A Apple exportou capital para a China e empregou mão de obra barata para produzir iPhones com vantagem absoluta e comparativa. A China por sua vez mantém sua moeda barata, aumentando o poder de compra dos americanos em função dos custos unitários baratos dos produtos com mão de obra chinesa. A China ganha propriedade industrial, empregos e reservas de moeda. A Apple colhe grandes lucros e foge dos impostos americanos. Ela na verdade prospera sem criar empregos nos Estados Unidos. 

Já a Caterpillar tem sua fábricas majoritariamente nos Estados Unidos e vende majoritariamente no exterior. Ela tem que enfrentar o protecionismo, as barreiras não tarifárias e as moedas baratas.
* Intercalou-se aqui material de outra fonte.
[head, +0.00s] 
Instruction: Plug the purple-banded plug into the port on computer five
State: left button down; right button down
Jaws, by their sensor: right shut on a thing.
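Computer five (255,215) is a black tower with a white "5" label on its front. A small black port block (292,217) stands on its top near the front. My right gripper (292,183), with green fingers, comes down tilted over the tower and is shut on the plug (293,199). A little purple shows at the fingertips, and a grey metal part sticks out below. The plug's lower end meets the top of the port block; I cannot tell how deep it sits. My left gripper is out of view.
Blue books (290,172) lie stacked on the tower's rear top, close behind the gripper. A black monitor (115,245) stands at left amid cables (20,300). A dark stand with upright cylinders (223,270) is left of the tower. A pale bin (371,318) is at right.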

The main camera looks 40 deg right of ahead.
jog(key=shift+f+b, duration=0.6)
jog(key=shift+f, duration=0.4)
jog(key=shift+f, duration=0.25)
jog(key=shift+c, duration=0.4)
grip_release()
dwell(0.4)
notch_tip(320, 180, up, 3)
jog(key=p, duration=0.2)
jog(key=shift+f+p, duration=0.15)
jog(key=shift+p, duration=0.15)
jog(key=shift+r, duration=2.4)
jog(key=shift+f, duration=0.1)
Mesmo assim a Caterpillar consegue criar empregos bem remunerados nas suas fábricas americanas, mesmo tendo que enfrentar com desvantagem os japoneses e os coreanos.

Disse o economista Thomas Palley a respeito desse assunto:

"Quando as empresas norte-americanas produziam internamente e procuravam exportar, um dólar mais fraco era do seu interesse comercial, e elas faziam lobby contra a supervalorização do dólar. No entanto, sob o novo modelo, as empresas norte-americanas procuram produzir produtos no exterior e importá-los nos Estados Unidos. Isso reverteu seu interesse comercial, tornado-as proponentes de um dólar forte. Isso ocorre porque o dólar forte reduz os custos em dólar da produção estrangeira, elevando as margens de lucro sobre a produção estrangeira vendida nos Estados Unidos, a preços dos Estados Unidos"

Vemos assim que se o interesse das empresas não for o mesmo dos países a quem elas pertencem, não faz sentido falar em globalização ou vantagens comparativas. As vantagens perseguidas pelas empresas nada têm a ver com as vantagens que seus países almejam. Essas manipulações são praticadas com muito sucesso pelas empresas americanas, japonesas, alemãs, e mais recentemente, com enorme sucesso, pelos próprios chineses.